Fiscal de obra é de partido do ministro
Apesar de não serem do PSD, partido de Carlos Fávaro, tanto o prefeito de Canarana, Fabio Faria (MDB), quanto o de Querência, Fernando Gorgen (União Brasil), têm demonstrado proximidade com o ministro.
No mês passado, o ministro visitou Canarana e gravou um vídeo para um site local elogiando Faria pela eficiência com os gastos com recursos federais. Afirmou ainda que apoiaria o prefeito em uma possível futura candidatura a deputado estadual.
Já Gorgen esteve em junho com Fávaro em Brasília.
O fiscal nomeado em Canarana como responsável pelo monitoramento das obras feitas pelo consórcio Agroestradas é Enísio Melato. Ele aparece como tesoureiro do PSD no município em um processo deste ano do TRE (Tribunal Regional Eleitoral) de Mato Grosso.
O ministério negou qualquer influência na nomeação do fiscal, afirmando que a decisão cabe apenas ao município.
Somente entre julho e agosto, o Ministério da Agricultura destinou R$ 134 milhões do extinto orçamento secreto a 11 cidades de Mato Grosso —mais do que o dobro de Minas Gerais (R$ 65 milhões).
A maior parte do dinheiro é para obras de pavimentação.
Em nota, o ministério disse que “não confere privilégios a nenhum estado e/ou região do país, o que pode ser comprovado na quantidade de instrumentos celebrados com outros estados das regiões Sul e Sudeste, dentre outros registros celebrados”.
Empresa ré por improbidade
A Enpa, uma das empresas do Consórcio Agroestradas, foi criada na década de 1990 e se consolidou em contratos com o setor público, principalmente no Dnit (Departamento Nacional de Infraestrutura de Transportes).
De 2014 até hoje, recebeu R$ 408 milhões do governo federal –95% desse valor saiu dos cofres do Dnit para obras em estradas do Norte, Nordeste e Centro-Oeste.
Desde 2015, a empresa responde a uma ação de improbidade administrativa na Justiça Federal relativa a obras de pavimentação na rodovia BR-262 em Mato Grosso do Sul, contratadas pelo Dnit.
De acordo com o MPF (Ministério Público Federal), o serviço não foi finalizado, foram pagos R$ 18,2 milhões e, no trecho realizado, “a pista foi entregue em situação lastimável”.

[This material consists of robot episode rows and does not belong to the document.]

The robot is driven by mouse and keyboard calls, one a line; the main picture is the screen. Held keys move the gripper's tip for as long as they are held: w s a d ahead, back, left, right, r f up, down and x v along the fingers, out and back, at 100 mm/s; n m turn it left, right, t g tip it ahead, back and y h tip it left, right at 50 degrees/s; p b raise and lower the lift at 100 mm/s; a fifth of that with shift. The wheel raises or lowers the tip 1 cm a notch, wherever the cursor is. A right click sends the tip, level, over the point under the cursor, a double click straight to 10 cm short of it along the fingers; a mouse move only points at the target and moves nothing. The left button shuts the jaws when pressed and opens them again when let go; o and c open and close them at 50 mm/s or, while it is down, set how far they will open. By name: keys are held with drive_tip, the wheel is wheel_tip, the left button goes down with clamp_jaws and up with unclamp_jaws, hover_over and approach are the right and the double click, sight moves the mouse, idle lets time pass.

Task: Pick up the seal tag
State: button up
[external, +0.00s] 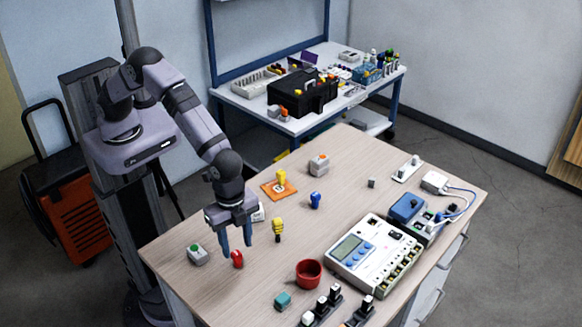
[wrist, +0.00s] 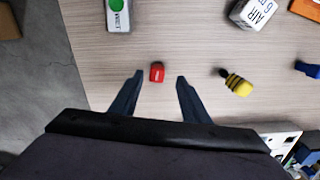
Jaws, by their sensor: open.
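A small red piece (external: 237,259), which looks like the seal tag, lies on the wooden table near its front-left edge. It also shows in the wrist view (wrist: 157,72). No label can be read on it. My gripper (external: 236,250) is open and points down at the red piece. In the wrist view the red piece appears in the gap between the two fingertips (wrist: 160,79), with space on both sides. The fingers do not visibly touch it. I cannot tell the exact height of the fingertips over the table.
A grey box with a green button (external: 197,255) stands left of the gripper. A yellow-and-black striped piece (external: 278,230) and a white labelled block (wrist: 253,12) are nearby. A red cup (external: 308,273) and a teal block (external: 282,300) stand to the right.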

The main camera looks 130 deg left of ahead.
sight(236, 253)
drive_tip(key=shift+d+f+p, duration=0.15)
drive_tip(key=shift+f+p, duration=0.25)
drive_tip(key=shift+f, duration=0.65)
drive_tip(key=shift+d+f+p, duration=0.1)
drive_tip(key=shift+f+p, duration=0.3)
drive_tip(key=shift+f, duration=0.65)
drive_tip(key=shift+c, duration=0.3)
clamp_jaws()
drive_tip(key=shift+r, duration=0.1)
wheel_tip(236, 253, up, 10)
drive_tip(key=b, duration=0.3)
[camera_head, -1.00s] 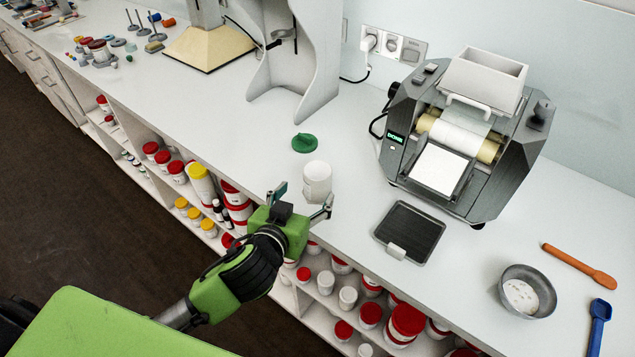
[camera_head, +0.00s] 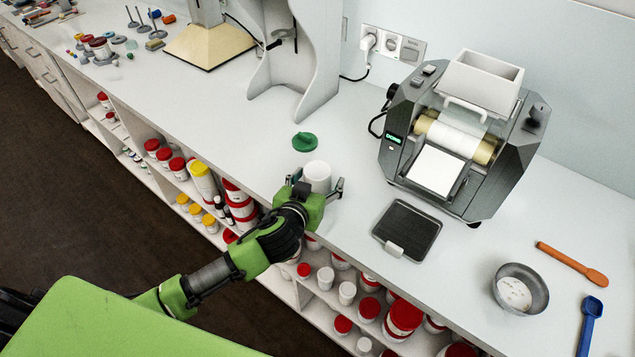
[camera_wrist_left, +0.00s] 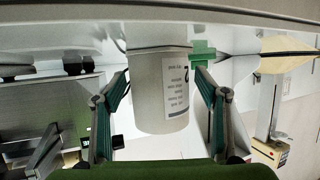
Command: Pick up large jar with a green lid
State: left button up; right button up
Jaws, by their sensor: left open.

A firma chegou a ter os bens bloqueados, mas a decisão foi revertida. O processo segue em andamento na 1ª Vara Federal de Três Lagoas (MS).
Desde 2016, a Enpa também está em processo de recuperação judicial.
A firma foi fundada por Lázaro Queiroz Borges que, entre 2017 e 2018, foi assessor especial do Ministério da Agricultura, na gestão de Blairo Maggi no governo Temer.
Atualmente, porém, o único proprietário é João Borges de Oliveira Júnior. Ele também é um dos donos da Elsali, a outra empresa que faz parte do consórcio vencedor em Canarana.
As empresas do consórcio foram procuradas por telefone e WhatsApp, mas não houve retorno.
Licitação ‘premonitória’
Um ponto incomum na licitação em Canarana é que ela foi realizada sem que sequer houvesse a garantia de que o convênio para o envio de recursos do Ministério da Agricultura seria assinado. Ou seja, os concorrentes interessados em participar do pregão não tinham oficialmente nem mesmo a certeza de que as obras iriam ser realizadas.
Fazer licitação antes da assinatura do convênio não é ilegal, mas é bastante raro entre os municípios até pela dificuldade de atrair interessados.
O resultado do pregão, com o consórcio Agroestradas como vencedor, saiu em 19 de maio. No entanto, a proposta de Canarana para o Ministério da Agricultura solicitando o dinheiro para a obra foi registrada apenas em 15 de junho, segundo o site de convênios do governo federal.
A efetiva assinatura do convênio só aconteceu em 20 de julho. O valor, de R$ 26 milhões, foi bem menor do que o licitado pela prefeitura (R$ 54,7 milhões). A verba obtida equivale, portanto, a menos da metade da obra prevista na licitação.
O contrato com o consórcio foi assinado a jato, em 1º de agosto, apenas dez dias após a assinatura do convênio. A obra começou em 18 de agosto e, em pouco mais de um mês, foram pagos R$ 4,2 milhões.
O primeiro trecho executado é a estrada RM-011, que dá acesso à Fazenda Arariba, do Grupo Ferrari, gigante do agronegócio. Apesar de o conceito principal do programa do Ministério da Agricultura seja facilitar a ligação com propriedades de pequenos e médios produtores, a obra beneficia o grupo, sediado no interior de SP.
Em paralelo, a Prefeitura de Querência aderiu à licitação de Canarana. O contrato, de R$ 16 milhões, foi assinado em 2 de agosto. As obras começaram em seguida e as empresas já receberam R$ 3,4 milhões.